# DATA EXCERPT:
........

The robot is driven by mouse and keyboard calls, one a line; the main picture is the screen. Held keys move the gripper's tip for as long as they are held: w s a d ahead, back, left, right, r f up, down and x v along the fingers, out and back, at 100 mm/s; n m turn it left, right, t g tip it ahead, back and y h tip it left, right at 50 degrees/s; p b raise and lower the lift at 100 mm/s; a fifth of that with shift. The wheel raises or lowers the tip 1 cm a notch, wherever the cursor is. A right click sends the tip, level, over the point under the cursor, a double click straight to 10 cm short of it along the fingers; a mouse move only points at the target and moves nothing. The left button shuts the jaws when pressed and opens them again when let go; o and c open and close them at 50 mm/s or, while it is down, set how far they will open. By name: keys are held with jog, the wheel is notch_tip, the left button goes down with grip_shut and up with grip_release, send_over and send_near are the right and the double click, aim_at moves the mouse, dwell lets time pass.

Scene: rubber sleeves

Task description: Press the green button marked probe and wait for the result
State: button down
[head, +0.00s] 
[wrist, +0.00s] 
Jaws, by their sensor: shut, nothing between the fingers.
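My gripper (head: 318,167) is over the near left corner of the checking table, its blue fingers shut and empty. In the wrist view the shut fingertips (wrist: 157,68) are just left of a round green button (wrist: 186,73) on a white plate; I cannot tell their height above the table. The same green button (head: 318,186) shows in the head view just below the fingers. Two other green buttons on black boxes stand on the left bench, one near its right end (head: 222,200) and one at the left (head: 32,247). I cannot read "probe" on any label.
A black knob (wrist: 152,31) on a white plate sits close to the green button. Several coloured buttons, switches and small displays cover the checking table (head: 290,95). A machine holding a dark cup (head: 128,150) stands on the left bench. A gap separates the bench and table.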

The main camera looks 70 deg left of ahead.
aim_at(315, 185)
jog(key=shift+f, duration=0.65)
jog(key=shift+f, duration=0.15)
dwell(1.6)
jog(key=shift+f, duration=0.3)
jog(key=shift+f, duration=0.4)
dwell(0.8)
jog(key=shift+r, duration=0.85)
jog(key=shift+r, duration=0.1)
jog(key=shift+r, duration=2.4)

........

# GOAL OF THE EXERCISE:
Extract each line of the listing above, copying it word for word.

# WRITTEN ANSWER:
The robot is driven by mouse and keyboard calls, one a line; the main picture is the screen. Held keys move the gripper's tip for as long as they are held: w s a d ahead, back, left, right, r f up, down and x v along the fingers, out and back, at 100 mm/s; n m turn it left, right, t g tip it ahead, back and y h tip it left, right at 50 degrees/s; p b raise and lower the lift at 100 mm/s; a fifth of that with shift. The wheel raises or lowers the tip 1 cm a notch, wherever the cursor is. A right click sends the tip, level, over the point under the cursor, a double click straight to 10 cm short of it along the fingers; a mouse move only points at the target and moves nothing. The left button shuts the jaws when pressed and opens them again when let go; o and c open and close them at 50 mm/s or, while it is down, set how far they will open. By name: keys are held with jog, the wheel is notch_tip, the left button goes down with grip_shut and up with grip_release, send_over and send_near are the right and the double click, aim_at moves the mouse, dwell lets time pass.

Scene: rubber sleeves

Task description: Press the green button marked probe and wait for the result
State: button down
[head, +0.00s] 
[wrist, +0.00s] 
Jaws, by their sensor: shut, nothing between the fingers.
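My gripper (head: 318,167) is over the near left corner of the checking table, its blue fingers shut and empty. In the wrist view the shut fingertips (wrist: 157,68) are just left of a round green button (wrist: 186,73) on a white plate; I cannot tell their height above the table. The same green button (head: 318,186) shows in the head view just below the fingers. Two other green buttons on black boxes stand on the left bench, one near its right end (head: 222,200) and one at the left (head: 32,247). I cannot read "probe" on any label.
A black knob (wrist: 152,31) on a white plate sits close to the green button. Several coloured buttons, switches and small displays cover the checking table (head: 290,95). A machine holding a dark cup (head: 128,150) stands on the left bench. A gap separates the bench and table.

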The main camera looks 70 deg left of ahead.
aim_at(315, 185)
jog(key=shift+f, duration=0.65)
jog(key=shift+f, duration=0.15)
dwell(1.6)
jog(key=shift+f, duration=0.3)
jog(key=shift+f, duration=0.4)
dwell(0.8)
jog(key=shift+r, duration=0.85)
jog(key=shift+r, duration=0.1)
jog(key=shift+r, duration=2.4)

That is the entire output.